Textile diptych & artistic fabulation, 2021
Adapting by Transgressing is a textile diptych, featuring two flags (blankets) of similar size, composed of quilting and embroidery techniques. Their positioning in relation to one another and the space prompts a choreographic engagement from the viewer — an invitation to traverse between and around — engaging with textiles and textual narratives. The text consists of two observations, both essentially addressing subversive survival strategies as a means to contend with but also exposing restrictive social norms:
There is not much to say really, except perhaps that life has been an intricate venture of innumerable adaptations of the self to the urgencies of conformably presumed normality.
I’ve survived by adapting.

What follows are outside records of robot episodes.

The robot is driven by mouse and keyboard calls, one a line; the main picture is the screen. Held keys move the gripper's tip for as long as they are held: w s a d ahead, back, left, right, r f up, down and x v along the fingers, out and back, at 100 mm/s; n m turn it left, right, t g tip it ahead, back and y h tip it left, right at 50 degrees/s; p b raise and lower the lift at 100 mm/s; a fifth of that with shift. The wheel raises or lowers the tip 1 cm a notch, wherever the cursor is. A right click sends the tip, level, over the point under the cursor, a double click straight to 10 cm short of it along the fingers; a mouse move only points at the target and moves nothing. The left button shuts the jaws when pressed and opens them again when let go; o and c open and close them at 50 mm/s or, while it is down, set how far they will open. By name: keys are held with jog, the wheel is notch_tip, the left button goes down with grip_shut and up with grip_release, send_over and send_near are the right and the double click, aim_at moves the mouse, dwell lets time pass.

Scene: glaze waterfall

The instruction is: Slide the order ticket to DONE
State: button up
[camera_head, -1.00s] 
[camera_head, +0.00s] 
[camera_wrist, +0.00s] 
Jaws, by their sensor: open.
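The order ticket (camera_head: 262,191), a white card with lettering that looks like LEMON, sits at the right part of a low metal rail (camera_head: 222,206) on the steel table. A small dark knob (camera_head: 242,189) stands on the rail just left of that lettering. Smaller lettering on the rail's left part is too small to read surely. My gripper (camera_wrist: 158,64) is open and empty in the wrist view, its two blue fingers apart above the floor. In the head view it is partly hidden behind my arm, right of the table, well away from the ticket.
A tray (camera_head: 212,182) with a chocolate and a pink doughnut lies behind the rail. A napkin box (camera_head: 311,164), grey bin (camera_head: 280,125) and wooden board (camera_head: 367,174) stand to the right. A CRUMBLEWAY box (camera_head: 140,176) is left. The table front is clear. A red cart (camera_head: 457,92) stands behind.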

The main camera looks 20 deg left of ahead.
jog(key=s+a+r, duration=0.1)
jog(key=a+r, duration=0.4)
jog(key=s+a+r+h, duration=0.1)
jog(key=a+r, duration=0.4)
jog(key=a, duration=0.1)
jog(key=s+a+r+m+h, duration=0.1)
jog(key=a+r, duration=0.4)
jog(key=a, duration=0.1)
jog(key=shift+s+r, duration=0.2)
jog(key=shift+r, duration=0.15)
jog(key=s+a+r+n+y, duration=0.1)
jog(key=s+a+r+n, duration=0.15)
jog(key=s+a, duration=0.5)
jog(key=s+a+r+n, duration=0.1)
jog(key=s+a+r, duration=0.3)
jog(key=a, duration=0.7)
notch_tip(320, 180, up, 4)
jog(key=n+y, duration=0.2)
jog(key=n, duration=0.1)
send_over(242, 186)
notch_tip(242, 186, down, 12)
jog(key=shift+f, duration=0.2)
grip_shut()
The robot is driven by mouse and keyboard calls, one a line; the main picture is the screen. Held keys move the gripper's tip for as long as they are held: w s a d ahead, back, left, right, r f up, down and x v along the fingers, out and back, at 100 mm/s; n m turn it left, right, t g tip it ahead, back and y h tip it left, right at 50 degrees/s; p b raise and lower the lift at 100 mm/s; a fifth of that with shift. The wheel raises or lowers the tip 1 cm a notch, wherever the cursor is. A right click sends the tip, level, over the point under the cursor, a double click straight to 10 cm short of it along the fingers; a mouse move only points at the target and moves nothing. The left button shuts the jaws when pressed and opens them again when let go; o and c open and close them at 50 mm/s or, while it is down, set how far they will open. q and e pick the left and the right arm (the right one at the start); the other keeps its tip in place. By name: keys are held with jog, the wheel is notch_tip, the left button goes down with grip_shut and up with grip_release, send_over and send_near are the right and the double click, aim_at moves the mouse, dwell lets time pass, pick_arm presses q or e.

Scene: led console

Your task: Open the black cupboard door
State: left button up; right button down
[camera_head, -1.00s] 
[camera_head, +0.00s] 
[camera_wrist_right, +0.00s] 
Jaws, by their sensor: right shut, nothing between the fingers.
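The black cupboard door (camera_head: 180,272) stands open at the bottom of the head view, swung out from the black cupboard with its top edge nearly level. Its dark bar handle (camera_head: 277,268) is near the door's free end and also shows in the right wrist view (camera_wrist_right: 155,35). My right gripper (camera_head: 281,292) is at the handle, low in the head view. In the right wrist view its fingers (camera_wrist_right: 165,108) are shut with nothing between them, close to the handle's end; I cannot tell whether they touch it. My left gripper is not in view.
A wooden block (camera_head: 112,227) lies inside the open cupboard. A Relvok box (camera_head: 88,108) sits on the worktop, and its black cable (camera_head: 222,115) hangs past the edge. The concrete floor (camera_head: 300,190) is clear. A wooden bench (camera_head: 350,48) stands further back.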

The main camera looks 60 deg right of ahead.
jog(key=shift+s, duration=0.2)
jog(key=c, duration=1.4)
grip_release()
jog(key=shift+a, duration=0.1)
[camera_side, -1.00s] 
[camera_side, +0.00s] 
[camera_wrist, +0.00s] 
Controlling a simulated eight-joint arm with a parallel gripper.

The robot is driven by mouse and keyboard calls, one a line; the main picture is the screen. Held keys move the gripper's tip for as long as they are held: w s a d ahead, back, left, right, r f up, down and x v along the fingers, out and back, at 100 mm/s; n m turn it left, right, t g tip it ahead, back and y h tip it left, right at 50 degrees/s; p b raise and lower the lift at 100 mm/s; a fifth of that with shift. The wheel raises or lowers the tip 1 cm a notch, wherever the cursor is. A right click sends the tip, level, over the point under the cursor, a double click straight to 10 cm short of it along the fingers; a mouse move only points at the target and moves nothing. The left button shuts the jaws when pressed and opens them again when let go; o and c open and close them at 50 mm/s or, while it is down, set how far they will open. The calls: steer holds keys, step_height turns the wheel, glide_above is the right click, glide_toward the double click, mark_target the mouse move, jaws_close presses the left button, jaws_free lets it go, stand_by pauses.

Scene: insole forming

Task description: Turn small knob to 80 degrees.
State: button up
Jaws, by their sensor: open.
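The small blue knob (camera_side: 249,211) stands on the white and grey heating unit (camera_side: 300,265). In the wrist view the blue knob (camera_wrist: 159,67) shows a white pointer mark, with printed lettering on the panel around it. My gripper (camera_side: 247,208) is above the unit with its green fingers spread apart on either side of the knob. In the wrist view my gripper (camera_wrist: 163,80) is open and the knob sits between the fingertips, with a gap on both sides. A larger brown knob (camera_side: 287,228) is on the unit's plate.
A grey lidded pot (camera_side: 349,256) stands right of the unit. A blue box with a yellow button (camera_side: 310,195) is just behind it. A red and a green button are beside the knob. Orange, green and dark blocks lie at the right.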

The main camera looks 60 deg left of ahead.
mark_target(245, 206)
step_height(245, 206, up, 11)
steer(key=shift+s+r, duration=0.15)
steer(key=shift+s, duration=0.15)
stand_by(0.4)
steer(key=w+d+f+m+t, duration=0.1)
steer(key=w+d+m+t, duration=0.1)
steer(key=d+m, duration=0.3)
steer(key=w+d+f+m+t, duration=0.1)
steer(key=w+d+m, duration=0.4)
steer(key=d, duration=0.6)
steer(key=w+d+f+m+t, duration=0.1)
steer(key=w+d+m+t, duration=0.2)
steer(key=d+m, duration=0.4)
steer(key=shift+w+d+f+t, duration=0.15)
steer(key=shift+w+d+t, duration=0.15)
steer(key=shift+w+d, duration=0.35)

I’ve adapted by appropriating.
Now, I create my own mythologies.
The work appropriates and adapts the original Progressive Pride Flag, as designed by Daniel Quasar in 2017. Knezović ruptures and disconnects the original design by cutting, ripping and back-stitching second-hand clothing, donated by queer, neurodivergent individuals. This adapted flag, in comparison to the original, possesses a much less coherent, much more haptic visual vocabulary. The flags’ hand-made, tactile materiality reveals fragility, tensions and the trace of bodily intervention.
Driven by concern for mental health care within queer communities, Knezović’s gesturing dismantles the identificational politics of banner culture and indicates the precarity of communal strategies towards sustainable mental health prospects.